Isto é tão bizarro que é difícil decidir por onde começar, embora não custe
imaginar como acabará. E quem diz bizarro diz errado. E equívoco. E repugnante.
E assustador. E os adjetivos que pudermos inventariar até nos cortarem o pio.
Em primeiro lugar, a ideia não
caiu do céu. Caiu da boca de uma ministra qualquer, que pouco antes havia
anunciado a intenção de vistoriar as “redes sociais” para colher informações
acerca dos cidadãos que, aqui e ali, emitem palpites dissonantes da cartilha em
curso. Dado que, ao contrário do que seria saudável em lugares civilizados, a
intenção não levou às ruas multidões furiosas, a exigirem a demissão da
ministra ou a imersão da mesma em alcatrão e penas, o governo percebeu que
podia avançar sem chatices na prossecução deste desígnio espiritual.

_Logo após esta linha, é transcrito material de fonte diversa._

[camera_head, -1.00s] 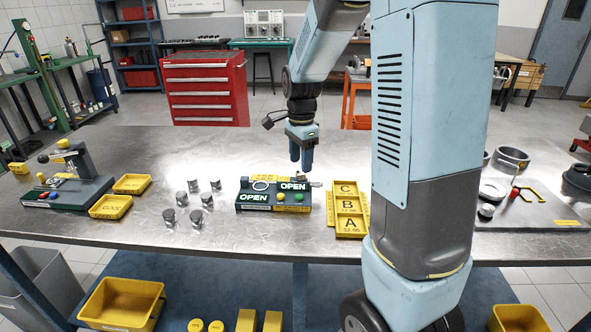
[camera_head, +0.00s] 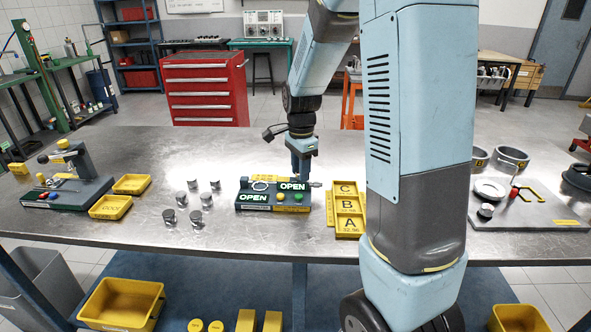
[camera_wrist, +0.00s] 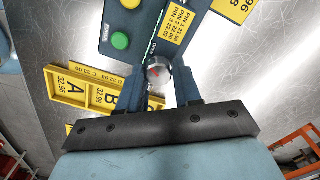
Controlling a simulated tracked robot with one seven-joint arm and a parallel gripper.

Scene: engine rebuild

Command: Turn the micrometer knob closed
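The micrometer station (camera_head: 272,197) is a dark block on the metal bench with a yellow and a green button and lit signs reading OPEN. Its silver round knob (camera_wrist: 157,74), with a red mark, lies between my gripper's two fingers in the wrist view. My gripper (camera_head: 304,178) points down at the right end of the station. In the wrist view my gripper (camera_wrist: 158,90) is open, with a finger on each side of the knob. The left finger is very near the knob; I cannot tell whether it touches. A gap shows at the right finger.
A yellow tray marked A, B, C (camera_head: 347,212) stands close to the right of the station. Several metal cylinders (camera_head: 196,203) stand to the left. Yellow bins (camera_head: 110,206) and a press-like device (camera_head: 72,175) are farther left. A grey board with rings (camera_head: 535,208) lies at right.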

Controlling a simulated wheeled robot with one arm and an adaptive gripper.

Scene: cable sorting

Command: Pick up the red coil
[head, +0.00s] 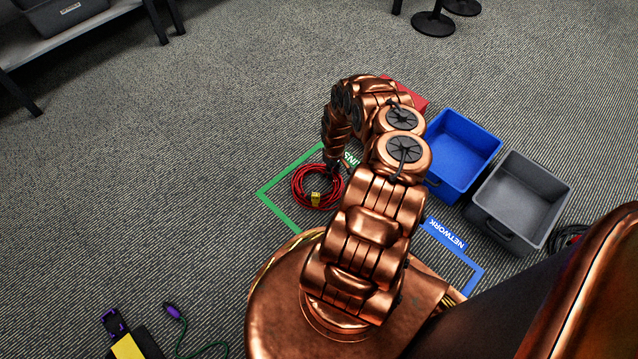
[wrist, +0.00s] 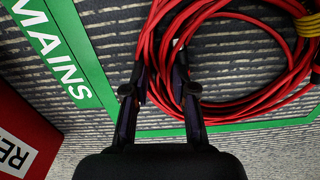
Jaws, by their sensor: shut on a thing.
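The red coil (head: 318,188) lies on the carpet inside the green taped outline, with a yellow tie (head: 315,198) on its front side. In the wrist view the red coil (wrist: 262,101) fills the upper right, and its yellow tie shows at the right edge. My gripper (wrist: 163,88) is at the near left part of the coil, with its two fingers on either side of a bundle of red strands. It is shut on that bundle. In the head view my gripper (head: 337,168) is at the coil's upper right edge, partly hidden by my arm.
The green outline marked MAINS (wrist: 62,75) surrounds the coil. A red bin (wrist: 25,135) stands beside it. A blue bin (head: 462,140) and a grey bin (head: 520,200) stand to the right, near a blue NETWORK outline (head: 446,233).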

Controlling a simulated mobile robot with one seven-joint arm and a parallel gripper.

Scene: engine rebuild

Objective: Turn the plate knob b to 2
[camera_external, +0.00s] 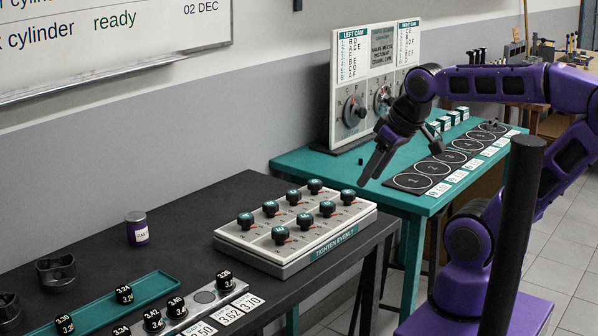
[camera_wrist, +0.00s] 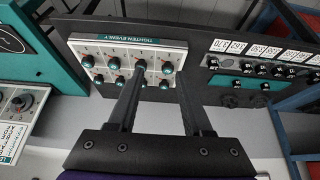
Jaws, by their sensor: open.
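The grey plate (camera_external: 262,254) marked "TIGHTEN EVENLY" lies on the dark bench and carries two rows of black knobs (camera_external: 305,221) with teal tops and red pointers. The letters on the knobs are too small to read, so I cannot tell which is knob b. The plate also shows in the wrist view (camera_wrist: 126,52), with its knobs (camera_wrist: 167,68) near the fingertips in the picture. My gripper (camera_external: 370,168) is open and empty, in the air to the right of the plate and above it. Its two fingers (camera_wrist: 160,82) are spread apart in the wrist view.
A teal table (camera_external: 300,161) stands behind, with a dial panel (camera_external: 352,60) and a row of black round pads (camera_external: 411,181). A purple can (camera_external: 137,229), a teal tray (camera_external: 150,287) and several small black pieces are on the dark bench. Space above the plate is clear.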

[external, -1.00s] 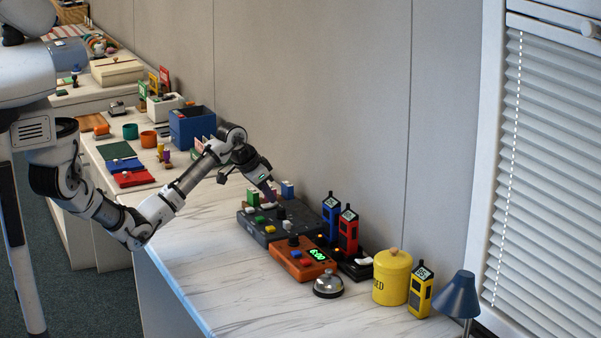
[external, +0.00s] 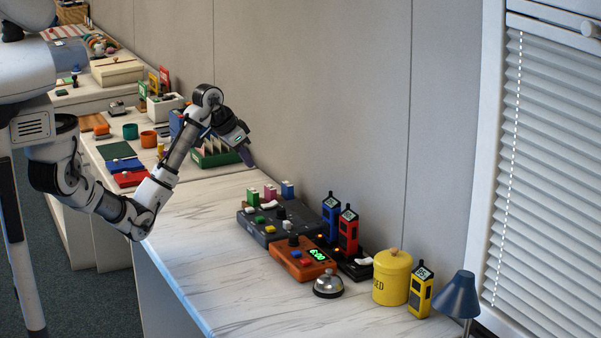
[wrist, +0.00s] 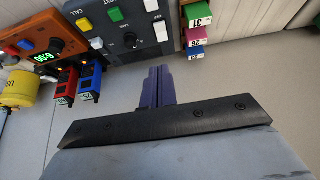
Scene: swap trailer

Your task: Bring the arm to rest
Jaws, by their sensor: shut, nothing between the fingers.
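My gripper (external: 250,160) is shut and empty, raised above the counter (external: 205,215) and to the left of the dark control panel (external: 270,232). Its fingers point down and to the right in the external view. In the wrist view the dark purple fingers (wrist: 158,86) lie together with nothing between them. They are clear of the panel, which shows at the top of that view (wrist: 128,25). My arm is bent, with its forearm rising over the counter's left part.
An orange box with a green display (external: 303,258), a bell (external: 328,284), red (external: 348,232) and blue (external: 330,215) handhelds, a yellow canister (external: 392,277) and a lamp (external: 458,295) stand right. A green card box (external: 215,153) sits behind my gripper. The front counter is clear.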

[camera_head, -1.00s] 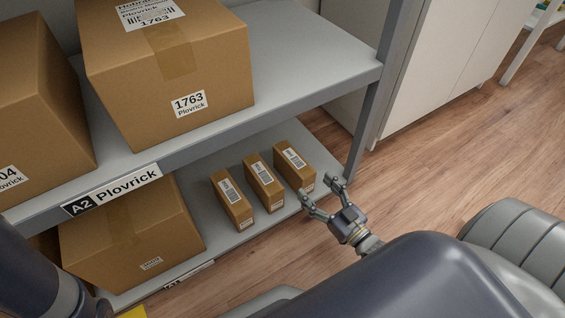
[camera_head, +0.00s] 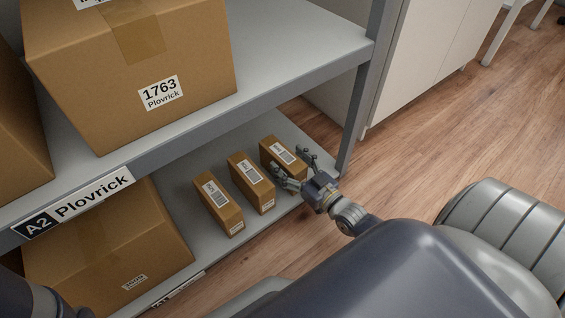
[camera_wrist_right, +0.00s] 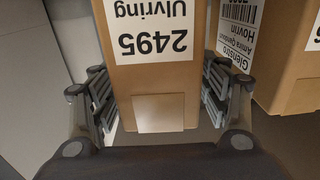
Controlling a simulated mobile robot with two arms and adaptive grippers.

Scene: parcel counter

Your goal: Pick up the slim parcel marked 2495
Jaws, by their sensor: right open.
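The slim parcel marked 2495 (camera_wrist_right: 162,88) is a narrow brown box, seen upside down in the right wrist view. In the head view it appears to be the rightmost (camera_head: 283,151) of three slim parcels on the lower shelf, partly hidden by my right gripper. My right gripper (camera_head: 293,167) is open at its front end. In the right wrist view the fingers (camera_wrist_right: 160,98) stand one on each side of the parcel's near end. Contact cannot be told. My left gripper is not in view.
Two more slim parcels, a middle one (camera_head: 252,181) and a left one (camera_head: 219,206), stand close by. A large box (camera_head: 105,250) fills the shelf's left part. The upper shelf (camera_head: 290,55) holds the 1763 box (camera_head: 130,75). A shelf post (camera_head: 353,120) rises right of my gripper.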

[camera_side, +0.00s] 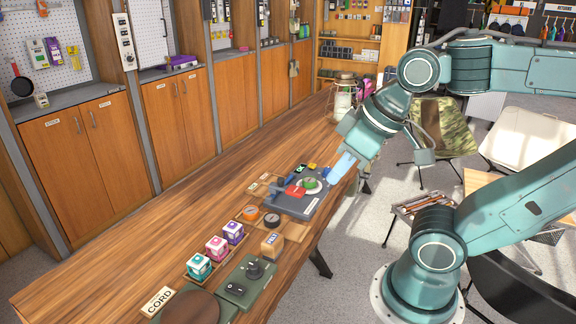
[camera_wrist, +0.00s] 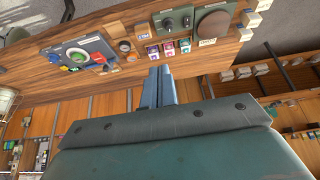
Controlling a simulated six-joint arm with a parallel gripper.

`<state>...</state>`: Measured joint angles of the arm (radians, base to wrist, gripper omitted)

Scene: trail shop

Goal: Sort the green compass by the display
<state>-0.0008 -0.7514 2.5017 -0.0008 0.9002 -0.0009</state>
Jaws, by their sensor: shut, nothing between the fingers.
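The green compass appears to be the round green item (camera_side: 309,184) on a dark grey board (camera_side: 318,201) on the wooden counter. In the wrist view a green round item (camera_wrist: 79,57) sits on that board, upper left. A red piece (camera_side: 295,192) and a blue piece lie close beside it. My gripper (camera_side: 342,167) has pale blue fingers and is shut and empty, just right of the green item in the side view. In the wrist view its fingertips (camera_wrist: 157,72) point up toward the counter edge, apart from the board. Which thing is the display, I cannot tell.
Teal, pink and purple boxes (camera_side: 216,246) stand in a row on the counter (camera_side: 120,262). Orange and black round items (camera_side: 250,212) sit nearby. A green board with dark knobs (camera_side: 236,289) and a brown disc (camera_side: 190,308) are at the front. A lantern (camera_side: 343,98) stands behind my gripper.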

Em segundo lugar, o “discurso
de ódio” não é mais do que as opiniões de que certos indivíduos intolerantes
discordam, ou, no caso, de que um poder intolerante discorda. Os indivíduos
intolerantes, serviçais do poder intolerante, discordam disto. Para eles, o
ódio é identificável (desde que por eles) e objetivo (segundo os critérios
deles). Por isso, informam com uma cara-de-pau digna de registo, a censura da
liberdade de expressão não é censura porque ninguém deve ser livre de exprimir
“ódio”. Ninguém deve ser livre de anunciar que detesta ciganos. E muçulmanos. E
hindus (principalmente, quase exclusivamente, o dr. Costa). E pretos (exceto os
reacionários). E judeus (exceto os “sionistas”). E gays (exceto se presos em
Cuba). E estrangeiros (exceto os que votam em Trump, Bolsonaro, Orban, Johnson
e nos governos que não querem deixar vir dinheiro ou turistas para Portugal). E
mulheres (exceto as que tomam banho). E a humanidade em peso (exceto a parte da
humanidade que não partilha os gostos da parte da humanidade empenhada na
perseguição). Em suma, o “discurso de ódio” é aquilo que é dito pelas pessoas
que os censores do “discurso de ódio” odeiam.
Em terceiro lugar, as
“universidades” não “vigiam” o “discurso de ódio”, por iniciativa própria ou a
mando dos que mandam. Se vigiam, não são universidades. As universidades de
facto estimulam justamente o debate e o confronto, não a castração e a
unanimidade. As instituições a que o “Público” se refere e o governo recorre
assemelham-se, suponho, a polícias políticas, entregues a jagunços com vocações
primitivas. “Jagunços” é um eufemismo. “Primitivos” também.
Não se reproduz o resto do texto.